Most of them are small towns and appreciate the annual influx of visitors and the tourism dollars that it brings.
“Historically you bleed orange the month of October,” Liz McFarland, president of the nonprofit that organizes Halloween in Anoka, Minnesota, one of the first American cities to celebrate the holiday, told National Geographic.
Halloween “has a big economic impact on the business community,” Anoka Area Chamber of Commerce President Peter Turok told the magazine.
While the town of 18,000 doesn’t have the resources to track visitation numbers, Turok says that businesses are usually “teeming with people in a normal Halloween. ... [This year] is a different story altogether as most of the events usually held are just not going to [happen] or will be held in a different way, which means people won’t be able to gather like they have in the past. The bottom line is, no events means no people and lost revenue for the merchants.”
And it’s happening all over the country in the most iconic places for Halloween.

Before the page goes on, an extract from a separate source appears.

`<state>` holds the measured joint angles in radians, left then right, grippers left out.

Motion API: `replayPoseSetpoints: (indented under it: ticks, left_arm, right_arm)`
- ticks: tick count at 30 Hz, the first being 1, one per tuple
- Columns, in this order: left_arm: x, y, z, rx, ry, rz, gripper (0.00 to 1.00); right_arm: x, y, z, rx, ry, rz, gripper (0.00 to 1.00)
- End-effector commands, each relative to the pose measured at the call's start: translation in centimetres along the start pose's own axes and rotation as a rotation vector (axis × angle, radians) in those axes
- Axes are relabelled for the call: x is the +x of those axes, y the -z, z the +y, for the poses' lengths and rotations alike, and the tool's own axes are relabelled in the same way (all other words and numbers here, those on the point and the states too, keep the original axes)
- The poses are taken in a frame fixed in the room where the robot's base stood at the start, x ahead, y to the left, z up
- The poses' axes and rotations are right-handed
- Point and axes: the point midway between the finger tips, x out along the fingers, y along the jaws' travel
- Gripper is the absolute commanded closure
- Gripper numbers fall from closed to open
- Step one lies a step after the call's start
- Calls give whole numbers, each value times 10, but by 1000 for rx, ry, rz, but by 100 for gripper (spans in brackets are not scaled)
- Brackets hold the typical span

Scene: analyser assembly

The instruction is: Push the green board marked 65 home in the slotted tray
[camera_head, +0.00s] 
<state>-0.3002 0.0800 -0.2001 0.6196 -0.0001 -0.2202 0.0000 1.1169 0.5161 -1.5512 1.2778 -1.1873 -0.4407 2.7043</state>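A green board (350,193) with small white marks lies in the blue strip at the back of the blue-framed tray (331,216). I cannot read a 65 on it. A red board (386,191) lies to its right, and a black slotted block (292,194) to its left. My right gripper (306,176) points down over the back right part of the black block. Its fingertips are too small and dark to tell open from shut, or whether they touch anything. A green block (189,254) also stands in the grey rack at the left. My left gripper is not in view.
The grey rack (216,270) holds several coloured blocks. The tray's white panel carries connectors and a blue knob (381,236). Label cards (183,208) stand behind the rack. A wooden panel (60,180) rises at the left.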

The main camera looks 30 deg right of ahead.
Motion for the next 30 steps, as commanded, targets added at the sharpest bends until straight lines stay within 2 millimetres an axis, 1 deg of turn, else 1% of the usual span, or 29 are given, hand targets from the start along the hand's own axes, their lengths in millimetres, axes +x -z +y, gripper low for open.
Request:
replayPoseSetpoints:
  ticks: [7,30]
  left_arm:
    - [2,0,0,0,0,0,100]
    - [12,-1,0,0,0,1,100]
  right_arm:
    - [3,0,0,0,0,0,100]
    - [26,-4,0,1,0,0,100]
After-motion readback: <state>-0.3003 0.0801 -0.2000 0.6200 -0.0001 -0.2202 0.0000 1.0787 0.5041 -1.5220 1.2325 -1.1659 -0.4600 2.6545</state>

— In Salem, Massachusetts, home of the witch trials from the late 1600s, all parades were canceled, including the Haunted Happenings Grand Parade, the Kids' Costume Parade and the Howl-o-ween pet parade. There is also no trick-or-treating.
— The Halloween Parade in Ocean City, New Jersey, is canceled for the first time in 73 years.
— In New Orleans, the annual Krewe of Boo Parade has been called off.
— And in New York City, the colorfully outrageous Greenwich Village Halloween Parade will not take place for the first time in 47 years.